> Problem to work on
Your task is to copy a single run of lines that starts at the line with "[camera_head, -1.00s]" and stops at the line with "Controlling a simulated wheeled", keeping both ends. Copy nothing else.

↓↓↓

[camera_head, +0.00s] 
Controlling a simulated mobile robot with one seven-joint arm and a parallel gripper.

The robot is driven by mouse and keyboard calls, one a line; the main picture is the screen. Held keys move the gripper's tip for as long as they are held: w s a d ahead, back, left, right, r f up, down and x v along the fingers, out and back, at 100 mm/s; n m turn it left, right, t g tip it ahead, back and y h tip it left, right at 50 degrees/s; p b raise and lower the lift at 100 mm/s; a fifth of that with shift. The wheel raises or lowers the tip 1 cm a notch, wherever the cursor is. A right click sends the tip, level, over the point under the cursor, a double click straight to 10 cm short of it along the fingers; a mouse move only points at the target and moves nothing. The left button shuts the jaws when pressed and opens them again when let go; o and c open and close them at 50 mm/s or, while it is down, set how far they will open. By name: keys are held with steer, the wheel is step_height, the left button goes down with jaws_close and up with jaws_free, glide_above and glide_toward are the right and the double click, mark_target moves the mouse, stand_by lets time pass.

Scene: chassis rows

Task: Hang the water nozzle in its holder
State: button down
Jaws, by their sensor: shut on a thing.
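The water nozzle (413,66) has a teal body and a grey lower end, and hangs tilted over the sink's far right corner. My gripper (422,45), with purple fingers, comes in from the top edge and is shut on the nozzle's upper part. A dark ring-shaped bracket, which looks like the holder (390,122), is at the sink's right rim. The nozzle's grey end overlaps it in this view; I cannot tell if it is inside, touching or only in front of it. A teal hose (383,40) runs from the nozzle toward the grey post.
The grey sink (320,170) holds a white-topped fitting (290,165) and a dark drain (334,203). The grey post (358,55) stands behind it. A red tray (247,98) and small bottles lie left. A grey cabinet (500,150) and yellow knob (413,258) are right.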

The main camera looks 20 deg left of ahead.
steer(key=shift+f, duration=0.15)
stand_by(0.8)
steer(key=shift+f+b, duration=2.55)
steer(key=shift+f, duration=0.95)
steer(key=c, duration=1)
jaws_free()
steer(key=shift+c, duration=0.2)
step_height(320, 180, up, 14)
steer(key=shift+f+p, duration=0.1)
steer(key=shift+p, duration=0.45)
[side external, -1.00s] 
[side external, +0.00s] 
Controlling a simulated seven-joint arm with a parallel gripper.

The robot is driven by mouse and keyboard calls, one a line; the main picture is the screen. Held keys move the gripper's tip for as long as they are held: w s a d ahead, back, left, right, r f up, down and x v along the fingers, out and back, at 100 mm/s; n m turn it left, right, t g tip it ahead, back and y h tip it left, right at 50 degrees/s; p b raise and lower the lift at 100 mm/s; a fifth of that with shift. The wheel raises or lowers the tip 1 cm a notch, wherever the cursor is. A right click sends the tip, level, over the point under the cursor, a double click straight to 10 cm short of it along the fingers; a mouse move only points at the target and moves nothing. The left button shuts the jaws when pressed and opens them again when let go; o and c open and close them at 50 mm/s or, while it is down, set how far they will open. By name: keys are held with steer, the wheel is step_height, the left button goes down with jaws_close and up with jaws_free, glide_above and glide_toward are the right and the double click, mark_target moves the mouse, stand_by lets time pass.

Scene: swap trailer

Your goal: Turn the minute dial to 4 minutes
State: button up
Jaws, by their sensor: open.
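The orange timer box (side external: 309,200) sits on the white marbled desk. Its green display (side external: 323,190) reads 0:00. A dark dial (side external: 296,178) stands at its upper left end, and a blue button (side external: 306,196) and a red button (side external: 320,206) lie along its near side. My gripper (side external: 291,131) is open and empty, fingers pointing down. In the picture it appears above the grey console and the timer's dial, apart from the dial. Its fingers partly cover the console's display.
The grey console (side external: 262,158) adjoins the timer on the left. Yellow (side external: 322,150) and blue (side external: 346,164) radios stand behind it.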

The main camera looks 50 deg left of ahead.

↑↑↑
↓↓↓

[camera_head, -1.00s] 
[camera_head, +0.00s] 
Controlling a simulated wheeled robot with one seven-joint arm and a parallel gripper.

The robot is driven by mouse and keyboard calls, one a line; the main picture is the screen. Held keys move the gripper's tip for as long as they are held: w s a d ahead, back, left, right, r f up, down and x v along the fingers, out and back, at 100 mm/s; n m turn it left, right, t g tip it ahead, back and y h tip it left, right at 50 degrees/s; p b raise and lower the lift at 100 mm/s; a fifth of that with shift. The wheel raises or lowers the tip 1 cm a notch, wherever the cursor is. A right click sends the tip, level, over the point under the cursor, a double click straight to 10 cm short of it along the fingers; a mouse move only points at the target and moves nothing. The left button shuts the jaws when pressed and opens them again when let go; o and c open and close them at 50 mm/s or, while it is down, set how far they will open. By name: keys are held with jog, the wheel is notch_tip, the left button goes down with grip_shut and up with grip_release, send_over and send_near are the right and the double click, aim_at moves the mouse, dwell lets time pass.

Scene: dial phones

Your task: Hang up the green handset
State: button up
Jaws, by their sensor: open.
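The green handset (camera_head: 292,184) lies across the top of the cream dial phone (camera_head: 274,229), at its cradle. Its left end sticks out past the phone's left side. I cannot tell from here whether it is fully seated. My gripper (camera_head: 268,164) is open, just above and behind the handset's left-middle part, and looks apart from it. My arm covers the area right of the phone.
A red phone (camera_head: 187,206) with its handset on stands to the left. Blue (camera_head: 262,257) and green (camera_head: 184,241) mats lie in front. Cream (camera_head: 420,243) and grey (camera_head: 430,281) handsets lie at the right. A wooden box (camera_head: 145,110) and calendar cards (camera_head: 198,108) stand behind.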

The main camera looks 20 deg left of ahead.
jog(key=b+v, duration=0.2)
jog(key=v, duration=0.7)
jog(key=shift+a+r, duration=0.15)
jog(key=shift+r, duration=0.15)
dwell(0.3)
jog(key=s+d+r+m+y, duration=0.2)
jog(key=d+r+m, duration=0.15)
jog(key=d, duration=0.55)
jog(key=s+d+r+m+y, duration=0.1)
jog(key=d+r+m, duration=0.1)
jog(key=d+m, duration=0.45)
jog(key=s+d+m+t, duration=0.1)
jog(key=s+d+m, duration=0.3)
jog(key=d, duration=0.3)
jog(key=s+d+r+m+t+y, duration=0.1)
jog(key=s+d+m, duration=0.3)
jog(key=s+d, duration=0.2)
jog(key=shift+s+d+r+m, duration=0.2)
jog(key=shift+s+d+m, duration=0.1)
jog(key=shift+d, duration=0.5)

↑↑↑

> Solution
[camera_head, -1.00s] 
[camera_head, +0.00s] 
Controlling a simulated wheeled robot with one seven-joint arm and a parallel gripper.

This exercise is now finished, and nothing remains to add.